Take the line that contains "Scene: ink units" and each line after it in the material below, and transcribe them exactly, stopping at the end.

____ Information supplied

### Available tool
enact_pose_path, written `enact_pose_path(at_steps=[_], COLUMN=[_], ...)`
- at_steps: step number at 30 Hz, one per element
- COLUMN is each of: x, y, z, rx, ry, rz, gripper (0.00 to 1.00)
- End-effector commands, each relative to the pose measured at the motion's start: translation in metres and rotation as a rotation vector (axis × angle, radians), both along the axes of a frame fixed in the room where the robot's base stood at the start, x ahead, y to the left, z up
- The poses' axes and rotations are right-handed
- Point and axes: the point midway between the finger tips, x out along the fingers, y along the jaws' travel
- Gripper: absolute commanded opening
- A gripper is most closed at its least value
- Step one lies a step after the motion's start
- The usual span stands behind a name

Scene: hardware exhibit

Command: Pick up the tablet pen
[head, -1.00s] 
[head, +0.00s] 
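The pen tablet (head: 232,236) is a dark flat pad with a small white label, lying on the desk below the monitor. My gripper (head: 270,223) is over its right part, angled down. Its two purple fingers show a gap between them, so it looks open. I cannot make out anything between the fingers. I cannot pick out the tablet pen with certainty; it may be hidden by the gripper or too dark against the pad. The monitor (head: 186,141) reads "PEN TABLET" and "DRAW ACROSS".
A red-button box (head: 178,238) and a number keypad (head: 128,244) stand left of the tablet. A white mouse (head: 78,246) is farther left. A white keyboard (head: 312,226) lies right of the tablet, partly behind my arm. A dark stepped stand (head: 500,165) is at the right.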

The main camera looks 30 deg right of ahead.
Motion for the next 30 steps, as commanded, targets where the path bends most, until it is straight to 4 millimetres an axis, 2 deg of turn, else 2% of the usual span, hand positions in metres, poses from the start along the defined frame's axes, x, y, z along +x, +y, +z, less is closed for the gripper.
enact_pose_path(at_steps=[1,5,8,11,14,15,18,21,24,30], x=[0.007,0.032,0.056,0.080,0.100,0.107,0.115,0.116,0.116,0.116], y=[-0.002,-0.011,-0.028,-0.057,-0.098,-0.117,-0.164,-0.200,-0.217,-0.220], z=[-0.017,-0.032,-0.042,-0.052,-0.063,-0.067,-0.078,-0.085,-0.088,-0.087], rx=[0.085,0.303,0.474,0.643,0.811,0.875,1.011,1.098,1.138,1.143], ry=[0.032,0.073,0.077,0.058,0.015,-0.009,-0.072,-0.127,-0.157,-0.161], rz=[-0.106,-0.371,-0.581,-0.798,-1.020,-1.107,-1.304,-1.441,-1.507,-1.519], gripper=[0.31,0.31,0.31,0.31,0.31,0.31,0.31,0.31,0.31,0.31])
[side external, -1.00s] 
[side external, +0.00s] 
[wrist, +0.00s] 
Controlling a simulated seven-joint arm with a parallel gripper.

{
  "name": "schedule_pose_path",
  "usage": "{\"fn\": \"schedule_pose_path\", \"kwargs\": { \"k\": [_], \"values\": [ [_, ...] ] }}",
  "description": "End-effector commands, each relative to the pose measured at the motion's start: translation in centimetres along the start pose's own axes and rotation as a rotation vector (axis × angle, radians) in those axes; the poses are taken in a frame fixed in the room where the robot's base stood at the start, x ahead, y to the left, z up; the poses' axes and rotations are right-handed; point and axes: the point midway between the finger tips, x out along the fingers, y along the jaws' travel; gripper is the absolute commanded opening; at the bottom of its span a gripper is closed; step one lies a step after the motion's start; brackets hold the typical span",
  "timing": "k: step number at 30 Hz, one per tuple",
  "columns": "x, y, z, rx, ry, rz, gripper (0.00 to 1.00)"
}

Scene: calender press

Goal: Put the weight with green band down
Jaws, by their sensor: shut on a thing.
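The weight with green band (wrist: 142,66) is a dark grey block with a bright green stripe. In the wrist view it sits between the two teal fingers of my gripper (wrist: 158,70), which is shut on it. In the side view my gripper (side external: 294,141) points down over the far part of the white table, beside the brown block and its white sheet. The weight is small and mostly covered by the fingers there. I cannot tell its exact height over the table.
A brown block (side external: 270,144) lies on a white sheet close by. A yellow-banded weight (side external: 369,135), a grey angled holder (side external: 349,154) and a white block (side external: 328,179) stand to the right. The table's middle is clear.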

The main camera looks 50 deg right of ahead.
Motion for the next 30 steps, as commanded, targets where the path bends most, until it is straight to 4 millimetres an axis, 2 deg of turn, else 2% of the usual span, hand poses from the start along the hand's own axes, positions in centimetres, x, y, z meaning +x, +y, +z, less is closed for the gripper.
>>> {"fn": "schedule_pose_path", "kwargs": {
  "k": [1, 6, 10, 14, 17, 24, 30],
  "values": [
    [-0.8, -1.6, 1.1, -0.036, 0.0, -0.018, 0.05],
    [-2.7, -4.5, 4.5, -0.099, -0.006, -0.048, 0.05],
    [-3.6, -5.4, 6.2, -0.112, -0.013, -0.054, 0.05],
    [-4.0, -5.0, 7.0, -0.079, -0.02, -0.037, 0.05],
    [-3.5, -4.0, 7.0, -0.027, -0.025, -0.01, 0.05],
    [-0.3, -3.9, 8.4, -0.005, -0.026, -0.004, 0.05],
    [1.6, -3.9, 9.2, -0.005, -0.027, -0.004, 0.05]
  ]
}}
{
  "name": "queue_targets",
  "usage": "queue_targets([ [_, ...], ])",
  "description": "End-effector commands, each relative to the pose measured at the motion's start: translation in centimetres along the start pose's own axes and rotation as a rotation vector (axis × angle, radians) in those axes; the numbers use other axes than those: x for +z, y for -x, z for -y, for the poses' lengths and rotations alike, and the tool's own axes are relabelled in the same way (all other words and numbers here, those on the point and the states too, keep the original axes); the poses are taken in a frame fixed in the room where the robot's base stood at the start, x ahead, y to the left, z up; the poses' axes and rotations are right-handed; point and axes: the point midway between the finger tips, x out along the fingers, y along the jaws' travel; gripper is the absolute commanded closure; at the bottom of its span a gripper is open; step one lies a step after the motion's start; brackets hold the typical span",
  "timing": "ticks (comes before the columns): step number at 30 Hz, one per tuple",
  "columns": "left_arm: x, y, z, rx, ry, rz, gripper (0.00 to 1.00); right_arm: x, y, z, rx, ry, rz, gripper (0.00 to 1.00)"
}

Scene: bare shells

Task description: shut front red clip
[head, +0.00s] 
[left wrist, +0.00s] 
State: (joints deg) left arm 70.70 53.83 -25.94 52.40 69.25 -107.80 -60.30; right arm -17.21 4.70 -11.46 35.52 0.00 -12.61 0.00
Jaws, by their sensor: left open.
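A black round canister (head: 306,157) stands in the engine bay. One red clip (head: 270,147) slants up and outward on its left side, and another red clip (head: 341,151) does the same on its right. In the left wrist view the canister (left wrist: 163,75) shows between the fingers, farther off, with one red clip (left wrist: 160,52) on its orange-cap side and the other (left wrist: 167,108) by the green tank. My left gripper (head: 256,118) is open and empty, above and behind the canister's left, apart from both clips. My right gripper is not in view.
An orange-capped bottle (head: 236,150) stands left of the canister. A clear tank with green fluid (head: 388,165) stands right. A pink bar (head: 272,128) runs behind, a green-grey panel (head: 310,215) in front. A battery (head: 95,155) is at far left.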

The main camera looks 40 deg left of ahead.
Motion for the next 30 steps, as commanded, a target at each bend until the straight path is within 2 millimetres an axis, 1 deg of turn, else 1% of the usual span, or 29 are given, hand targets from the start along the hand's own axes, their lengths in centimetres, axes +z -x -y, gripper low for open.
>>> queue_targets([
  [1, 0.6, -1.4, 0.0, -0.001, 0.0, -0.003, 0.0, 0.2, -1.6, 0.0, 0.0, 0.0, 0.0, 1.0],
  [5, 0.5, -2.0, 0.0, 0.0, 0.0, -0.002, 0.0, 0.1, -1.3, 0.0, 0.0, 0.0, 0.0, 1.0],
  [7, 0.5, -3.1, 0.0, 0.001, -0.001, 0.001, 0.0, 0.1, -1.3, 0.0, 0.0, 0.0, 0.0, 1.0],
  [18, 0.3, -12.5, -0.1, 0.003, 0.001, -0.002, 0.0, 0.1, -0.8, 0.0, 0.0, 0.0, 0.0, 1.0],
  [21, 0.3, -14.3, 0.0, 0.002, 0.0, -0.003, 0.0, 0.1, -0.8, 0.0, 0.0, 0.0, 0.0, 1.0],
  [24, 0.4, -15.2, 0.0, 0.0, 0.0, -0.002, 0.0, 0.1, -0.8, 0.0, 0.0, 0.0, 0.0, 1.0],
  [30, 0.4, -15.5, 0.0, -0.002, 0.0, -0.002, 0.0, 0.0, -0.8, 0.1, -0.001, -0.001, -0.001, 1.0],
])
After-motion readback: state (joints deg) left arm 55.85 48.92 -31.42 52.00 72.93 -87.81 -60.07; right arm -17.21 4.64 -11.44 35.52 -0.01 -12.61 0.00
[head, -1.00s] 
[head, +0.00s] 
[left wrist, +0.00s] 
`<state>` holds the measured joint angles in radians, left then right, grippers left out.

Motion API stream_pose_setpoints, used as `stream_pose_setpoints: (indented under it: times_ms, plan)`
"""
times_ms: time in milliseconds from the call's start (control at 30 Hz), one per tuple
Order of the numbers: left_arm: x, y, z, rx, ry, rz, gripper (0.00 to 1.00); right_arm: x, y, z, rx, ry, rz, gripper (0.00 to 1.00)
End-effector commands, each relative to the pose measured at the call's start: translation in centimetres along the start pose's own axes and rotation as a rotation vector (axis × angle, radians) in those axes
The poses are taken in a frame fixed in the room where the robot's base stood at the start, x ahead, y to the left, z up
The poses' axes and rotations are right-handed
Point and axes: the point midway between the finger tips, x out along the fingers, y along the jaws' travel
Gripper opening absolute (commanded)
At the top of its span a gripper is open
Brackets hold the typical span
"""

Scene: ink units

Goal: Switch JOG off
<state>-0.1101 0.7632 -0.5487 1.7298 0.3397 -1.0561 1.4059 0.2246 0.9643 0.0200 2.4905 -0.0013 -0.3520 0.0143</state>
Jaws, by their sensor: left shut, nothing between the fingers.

________

_Problem solution_
Scene: ink units

Goal: Switch JOG off
<state>-0.1101 0.7632 -0.5487 1.7298 0.3397 -1.0561 1.4059 0.2246 0.9643 0.0200 2.4905 -0.0013 -0.3520 0.0143</state>
Jaws, by their sensor: left shut, nothing between the fingers.

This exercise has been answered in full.